Despite an increase in nuclear charge, the effects of electron shielding and increased atomic radius outweigh this increase, resulting in lower ionisation energy.
87
What happens to ionisation energy down a group?
Ionisation energy decreases down a group due to an increasing atomic radius and electron shielding which reduces the effect of the electrostatic forces of attraction.
88
Why is there a drop in ionisation energy from Group 2 to 3?
Electron removed from the group has to come from a 3p orbital, which is further from the nucleus and has additional shielding provided by the electrons in 3s orbital - override the effect of increased nuclear charge
89
Why is there a drop in ionisation energy from Group 5 to 6?
Due to electron pairing, as elements in Group 5 have stable electrons configuration with unpaired electrons whereas in Group 6 elements have to begin pairing up electrons causing repulsion so less energy is needed to remove outer electron in Group 6 than 5
90
What factors determine the melting temperature of an element?
The melting temperature depends on both the element's structure and the type of bonding between its atoms.
91
How do metallic bonds influence melting temperatures in Groups 1-3?
In metals, a higher number of delocalised electrons and a decreasing atomic radius strengthen the bonding between ions and electrons, resulting in higher melting temperatures that increase from Group 1 to Group 3.
92
What is unique about the melting behavior of carbon and silicon in Group 4?

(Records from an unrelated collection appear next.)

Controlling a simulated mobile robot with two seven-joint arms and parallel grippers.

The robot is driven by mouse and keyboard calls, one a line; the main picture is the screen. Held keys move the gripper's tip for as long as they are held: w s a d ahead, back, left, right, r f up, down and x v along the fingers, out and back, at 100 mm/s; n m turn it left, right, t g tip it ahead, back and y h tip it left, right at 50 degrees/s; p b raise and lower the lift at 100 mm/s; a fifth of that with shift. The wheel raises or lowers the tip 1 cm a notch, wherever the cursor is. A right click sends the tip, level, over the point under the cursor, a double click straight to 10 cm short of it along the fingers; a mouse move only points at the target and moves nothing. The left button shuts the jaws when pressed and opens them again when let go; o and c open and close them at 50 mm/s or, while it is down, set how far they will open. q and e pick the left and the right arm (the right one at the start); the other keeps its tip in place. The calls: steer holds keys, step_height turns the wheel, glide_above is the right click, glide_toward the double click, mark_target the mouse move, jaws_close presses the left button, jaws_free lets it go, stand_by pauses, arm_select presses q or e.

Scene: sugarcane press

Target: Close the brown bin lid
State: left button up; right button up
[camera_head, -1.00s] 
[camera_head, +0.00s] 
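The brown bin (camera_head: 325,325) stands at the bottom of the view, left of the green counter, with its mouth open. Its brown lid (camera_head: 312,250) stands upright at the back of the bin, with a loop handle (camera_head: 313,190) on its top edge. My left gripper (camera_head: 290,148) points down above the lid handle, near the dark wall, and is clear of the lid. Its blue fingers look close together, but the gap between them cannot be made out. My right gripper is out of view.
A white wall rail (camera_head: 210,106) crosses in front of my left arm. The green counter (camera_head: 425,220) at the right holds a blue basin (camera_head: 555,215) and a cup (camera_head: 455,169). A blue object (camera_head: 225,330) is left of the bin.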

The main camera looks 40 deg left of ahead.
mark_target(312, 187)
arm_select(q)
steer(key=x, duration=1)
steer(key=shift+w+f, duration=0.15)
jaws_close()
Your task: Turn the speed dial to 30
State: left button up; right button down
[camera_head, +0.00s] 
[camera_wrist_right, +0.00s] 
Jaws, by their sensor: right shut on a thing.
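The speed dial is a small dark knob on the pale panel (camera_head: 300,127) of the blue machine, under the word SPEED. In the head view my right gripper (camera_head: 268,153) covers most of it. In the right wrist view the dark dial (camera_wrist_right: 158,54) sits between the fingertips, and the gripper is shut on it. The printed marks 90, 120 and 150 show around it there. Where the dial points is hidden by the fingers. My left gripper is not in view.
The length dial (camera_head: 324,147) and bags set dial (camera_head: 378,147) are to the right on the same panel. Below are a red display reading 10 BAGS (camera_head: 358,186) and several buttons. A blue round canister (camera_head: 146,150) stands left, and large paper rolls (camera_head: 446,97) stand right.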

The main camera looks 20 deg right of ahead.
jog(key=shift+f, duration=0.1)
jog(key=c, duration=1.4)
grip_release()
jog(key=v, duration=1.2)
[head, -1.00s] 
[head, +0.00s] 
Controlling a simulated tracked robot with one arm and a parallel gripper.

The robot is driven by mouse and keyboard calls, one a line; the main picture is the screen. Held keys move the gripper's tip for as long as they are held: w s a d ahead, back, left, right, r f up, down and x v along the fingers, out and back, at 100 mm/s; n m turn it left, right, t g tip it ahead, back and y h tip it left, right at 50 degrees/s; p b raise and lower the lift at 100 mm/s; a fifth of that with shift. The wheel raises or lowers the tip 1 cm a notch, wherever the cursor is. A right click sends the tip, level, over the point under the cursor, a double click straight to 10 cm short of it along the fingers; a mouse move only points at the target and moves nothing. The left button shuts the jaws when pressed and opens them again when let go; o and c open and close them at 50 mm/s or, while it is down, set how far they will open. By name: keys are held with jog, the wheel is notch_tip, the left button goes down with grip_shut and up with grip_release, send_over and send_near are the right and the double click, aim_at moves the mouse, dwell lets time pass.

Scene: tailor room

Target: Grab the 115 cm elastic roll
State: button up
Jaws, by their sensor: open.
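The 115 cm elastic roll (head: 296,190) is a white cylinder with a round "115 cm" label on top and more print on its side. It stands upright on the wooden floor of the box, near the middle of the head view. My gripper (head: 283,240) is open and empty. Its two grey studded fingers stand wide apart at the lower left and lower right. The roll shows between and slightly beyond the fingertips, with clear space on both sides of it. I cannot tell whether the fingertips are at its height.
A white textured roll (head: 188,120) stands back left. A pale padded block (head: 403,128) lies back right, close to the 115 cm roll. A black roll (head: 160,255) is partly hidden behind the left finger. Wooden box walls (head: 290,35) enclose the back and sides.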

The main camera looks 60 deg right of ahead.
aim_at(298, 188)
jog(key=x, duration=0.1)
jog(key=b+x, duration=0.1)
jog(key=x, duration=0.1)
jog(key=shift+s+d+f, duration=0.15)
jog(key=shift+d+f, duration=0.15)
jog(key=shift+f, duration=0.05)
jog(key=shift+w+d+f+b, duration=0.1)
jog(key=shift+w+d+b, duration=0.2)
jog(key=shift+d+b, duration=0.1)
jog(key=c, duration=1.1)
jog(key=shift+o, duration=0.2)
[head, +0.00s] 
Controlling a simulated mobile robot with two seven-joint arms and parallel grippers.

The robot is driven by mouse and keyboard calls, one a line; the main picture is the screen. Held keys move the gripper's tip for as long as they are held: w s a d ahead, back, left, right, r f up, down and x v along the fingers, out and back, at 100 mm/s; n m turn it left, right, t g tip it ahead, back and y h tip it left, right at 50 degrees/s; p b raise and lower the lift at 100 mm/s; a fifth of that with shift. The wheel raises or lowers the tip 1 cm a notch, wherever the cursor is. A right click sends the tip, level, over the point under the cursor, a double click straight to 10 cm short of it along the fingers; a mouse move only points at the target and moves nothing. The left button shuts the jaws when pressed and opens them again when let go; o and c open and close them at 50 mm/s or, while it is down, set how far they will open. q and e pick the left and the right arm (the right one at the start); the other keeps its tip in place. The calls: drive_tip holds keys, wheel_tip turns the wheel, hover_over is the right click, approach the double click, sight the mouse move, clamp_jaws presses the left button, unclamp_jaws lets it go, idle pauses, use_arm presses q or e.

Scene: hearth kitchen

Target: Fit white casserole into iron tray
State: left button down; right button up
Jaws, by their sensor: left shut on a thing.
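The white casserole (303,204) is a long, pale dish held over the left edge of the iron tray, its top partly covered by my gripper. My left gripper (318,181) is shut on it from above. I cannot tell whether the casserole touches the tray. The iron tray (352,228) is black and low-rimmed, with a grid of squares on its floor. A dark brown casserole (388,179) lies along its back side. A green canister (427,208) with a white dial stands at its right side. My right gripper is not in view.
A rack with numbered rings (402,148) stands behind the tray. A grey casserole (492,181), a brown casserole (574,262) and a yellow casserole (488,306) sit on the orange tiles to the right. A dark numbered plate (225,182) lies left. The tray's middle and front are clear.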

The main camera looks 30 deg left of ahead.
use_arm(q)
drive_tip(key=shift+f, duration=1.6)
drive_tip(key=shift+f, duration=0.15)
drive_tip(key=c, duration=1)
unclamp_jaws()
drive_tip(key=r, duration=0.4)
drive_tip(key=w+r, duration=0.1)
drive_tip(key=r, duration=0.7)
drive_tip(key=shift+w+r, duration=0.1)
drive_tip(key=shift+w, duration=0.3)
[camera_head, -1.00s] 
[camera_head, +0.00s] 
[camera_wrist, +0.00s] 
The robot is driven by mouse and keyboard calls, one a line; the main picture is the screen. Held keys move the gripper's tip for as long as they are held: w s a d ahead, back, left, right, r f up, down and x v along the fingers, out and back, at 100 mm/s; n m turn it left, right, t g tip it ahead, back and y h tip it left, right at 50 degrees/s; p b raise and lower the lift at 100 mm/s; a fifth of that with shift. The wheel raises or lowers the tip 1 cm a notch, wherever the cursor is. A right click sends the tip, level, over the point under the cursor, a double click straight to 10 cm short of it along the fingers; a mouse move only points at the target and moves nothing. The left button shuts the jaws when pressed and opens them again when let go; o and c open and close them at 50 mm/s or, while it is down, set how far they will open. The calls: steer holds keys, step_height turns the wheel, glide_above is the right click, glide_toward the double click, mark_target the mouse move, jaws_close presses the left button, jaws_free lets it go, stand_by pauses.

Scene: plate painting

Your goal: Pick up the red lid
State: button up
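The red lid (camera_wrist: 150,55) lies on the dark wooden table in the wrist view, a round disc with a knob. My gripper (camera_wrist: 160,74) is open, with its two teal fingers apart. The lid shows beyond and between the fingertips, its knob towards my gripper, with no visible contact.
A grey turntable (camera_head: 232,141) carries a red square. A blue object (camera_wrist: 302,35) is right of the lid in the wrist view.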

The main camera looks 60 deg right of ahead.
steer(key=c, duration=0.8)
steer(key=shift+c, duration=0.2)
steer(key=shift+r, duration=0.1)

Carbon and silicon have giant covalent structures with strong, highly directional covalent bonds, meaning that many bonds must break before the solid can melt.
93
What type of structures do non-metal elements in Groups 5, 6, 7, and 0 form?
These elements form simple molecular structures with weak intermolecular forces, resulting in low melting temperatures.
94
Why do noble gases have the lowest melting temperatures?
Noble gases exist as monatomic elements with full outer shell electrons, leading to weak forces between the individual atoms, resulting in the lowest melting temperatures.